La festa, ratificata ufficialmente a Bruxelles nell’agosto 1891 (II Congresso dell’internazionale), è osservata e praticata già nel 1890 con manifestazioni a livello nazionale e locale. Recita un volantino, diffuso a Napoli in occasione del Primo maggio 1890: “Lavoratori, Ricordatevi il 1.° maggio di far festa. In quel giorno gli operai di tutto il mondo, coscienti dei loro diritti, lasceranno il lavoro per provare ai padroni che, malgrado la distanza e la differenza di nazionalità, di razza e di linguaggio, i proletari sono tutti concordi nel voler migliorare la propria sorte e conquistare di fronte agli oziosi il posto che è dovuto a chi lavora. Viva la Rivoluzione sociale! Viva l’Internazionale!”.

“Oggi il proletariato d’Europa e d’America passa in rivista le sue forze mobilitate per la prima volta come un solo esercito - scriveva il Primo maggio 1980 da Londra Friedrich Engels - sotto una sola bandiera, per un solo fine prossimo, la giornata lavorativa normale di 8 ore, proclamata già nel congresso di Ginevra dell’Internazionale del 1866 e di nuovo nel Congresso operaio di Parigi nel 1889 da introdursi per legge. Oggi i proletari di tutti i paesi si sono effettivamente uniti. Fosse Marx accanto a me a vederlo coi suoi occhi!”.

In Italia il fascismo abolisce nel 1923 (R.D.L. 19 aprile 1923, n. 833 in G.U. 20 aprile 1923, n. 93, p. 3190) la ricorrenza, preferendo una autarchica Festa del lavoro italiano il 21 aprile in coincidenza con il Natale di Roma.

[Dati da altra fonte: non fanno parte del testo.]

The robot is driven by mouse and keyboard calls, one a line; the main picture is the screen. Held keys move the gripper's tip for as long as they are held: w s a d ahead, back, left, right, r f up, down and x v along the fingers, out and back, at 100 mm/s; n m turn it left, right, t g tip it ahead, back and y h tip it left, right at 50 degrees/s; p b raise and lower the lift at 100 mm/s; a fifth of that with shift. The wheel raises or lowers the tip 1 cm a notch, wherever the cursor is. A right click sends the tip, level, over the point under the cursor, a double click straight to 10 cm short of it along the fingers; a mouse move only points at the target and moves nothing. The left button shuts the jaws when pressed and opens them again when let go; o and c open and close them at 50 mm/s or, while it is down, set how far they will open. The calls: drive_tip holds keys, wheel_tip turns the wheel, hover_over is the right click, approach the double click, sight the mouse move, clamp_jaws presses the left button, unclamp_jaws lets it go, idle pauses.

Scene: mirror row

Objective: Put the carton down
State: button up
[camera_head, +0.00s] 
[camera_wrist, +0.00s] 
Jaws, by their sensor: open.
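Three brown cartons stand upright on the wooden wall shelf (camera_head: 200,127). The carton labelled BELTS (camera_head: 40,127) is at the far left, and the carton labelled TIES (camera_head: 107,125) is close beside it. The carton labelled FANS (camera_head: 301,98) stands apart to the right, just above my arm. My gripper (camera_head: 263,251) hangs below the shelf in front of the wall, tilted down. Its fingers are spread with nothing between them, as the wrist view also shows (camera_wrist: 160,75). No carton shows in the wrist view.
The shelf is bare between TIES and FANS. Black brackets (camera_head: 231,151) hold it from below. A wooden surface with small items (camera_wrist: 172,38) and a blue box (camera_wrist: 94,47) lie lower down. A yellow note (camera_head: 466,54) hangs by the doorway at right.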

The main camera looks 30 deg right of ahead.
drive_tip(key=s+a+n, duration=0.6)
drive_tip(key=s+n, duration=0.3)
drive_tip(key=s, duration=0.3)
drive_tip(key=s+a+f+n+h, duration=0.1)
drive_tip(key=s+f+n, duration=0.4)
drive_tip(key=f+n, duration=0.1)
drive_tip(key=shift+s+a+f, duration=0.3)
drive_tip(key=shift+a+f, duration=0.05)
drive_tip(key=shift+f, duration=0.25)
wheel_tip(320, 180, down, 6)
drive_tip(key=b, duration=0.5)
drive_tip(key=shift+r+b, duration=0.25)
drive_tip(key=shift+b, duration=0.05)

“Vittorio Emanuele III per grazia di Dio e per volontà della Nazione Re d’Italia - recita la legge - vista la legge 23 giugno 1874, n.1968; vista la legge 19 giugno 1913, n.630; udito il Consiglio dei ministri; sulla proposta del presidente del Consiglio dei ministri, ministro dell’Interno, di concerto con il ministro della Giustizia e degli affari di culto; abbiamo decretato e decretiamo: il 21 aprile, giorno commemorativo della fondazione di Roma, è destinato alla  celebrazione del lavoro ed è considerato festivo, eccetto che per gli uffici giudiziari. È soppressa la festa di fatto del 1° maggio e tutte le pattuizioni intervenute tra industriali ed operai per la giornata di vacanza in tal giorno dovranno essere applicate pel 21 aprile e non pel 1° maggio. Il presente decreto entra in vigore oggi e sarà presentato al Parlamento per essere convertito in legge. Ordiniamo che il presente decreto, munito del sigillo dello Stato, sia inserito nella raccolta ufficiale delle leggi e dei decreti del Regno d’Italia, mandando a chiunque spetti di osservarlo e di farlo osservare. Dato a Roma, addì 19 aprile 1923”.

Con queste parole, Mussolini giustificava la sua decisione: “La grande guerra, che ha valorizzato ogni manifestazione di attività, ha sviluppato anche in tutte le classi una più profonda coscienza delle energie e del lavoro individuale. Celebrare, in un giorno all’anno, queste energie e questo lavoro è sprone ad una più fervida, proficua attività collettiva e nazionale; ed è bene che ciò sia formalmente riconosciuto in una legge dello Stato. E perché la celebrazione si ricongiunga ai ricordi della nostra storia e del genio della stirpe, il Governo ha voluto farla coincidere con la data del 21 aprile: la fondazione di Roma, data immortale da cui ha inizio il lungo, faticoso, glorioso cammino dell’Italia”.

Ma il Primo maggio mantiene e anzi rafforza la sua carica “sovversiva”, divenendo occasione per esprimere in forme diverse la fedeltà a un’idea. Quell’idea che, attraverso la Resistenza, porterà il Paese alla Liberazione il 25 aprile 1945. Il Primo maggio di quell’anno, giovani che non hanno memoria della Festa del lavoro e anziani si ritrovano, insieme, nelle piazze di tutta Italia.

Piazza del Popolo, ricorderà Anita Contini, moglie di Giuseppe Di Vittorio, “non fu mai così bella, mi sembra, come quella mattina di sole: lunghi cortei di lavoratori, le bandiere bianche, rosse e tricolori alte nel vento, giungevano da ogni quartiere della città, accompagnati dalle bande dei tranvieri e dei ferrovieri. C’era anche, ricordo, la banda di Madonna della Strada che avanzava tra grandi applausi, preceduta da un’immagine religiosa. Tutti portavano abiti lisi e i volti apparivano segnati dalle lunghe privazioni, e tuttavia una intima gioia, una fiducia in sé, uno slancio di speranza, sembrava animare e spingere la folla. Risuonavano i canti e grida di evviva. Gruppi di giovani, seduti per terra in cerchio, cantavano inni partigiani. Le ragazze distribuivano coccarde tricolori e garofani rossi”.

L’Italia del lavoro, rinata a nuova vita dopo venti anni di dittatura e violenza, tornava a festeggiare la sua festa più bella.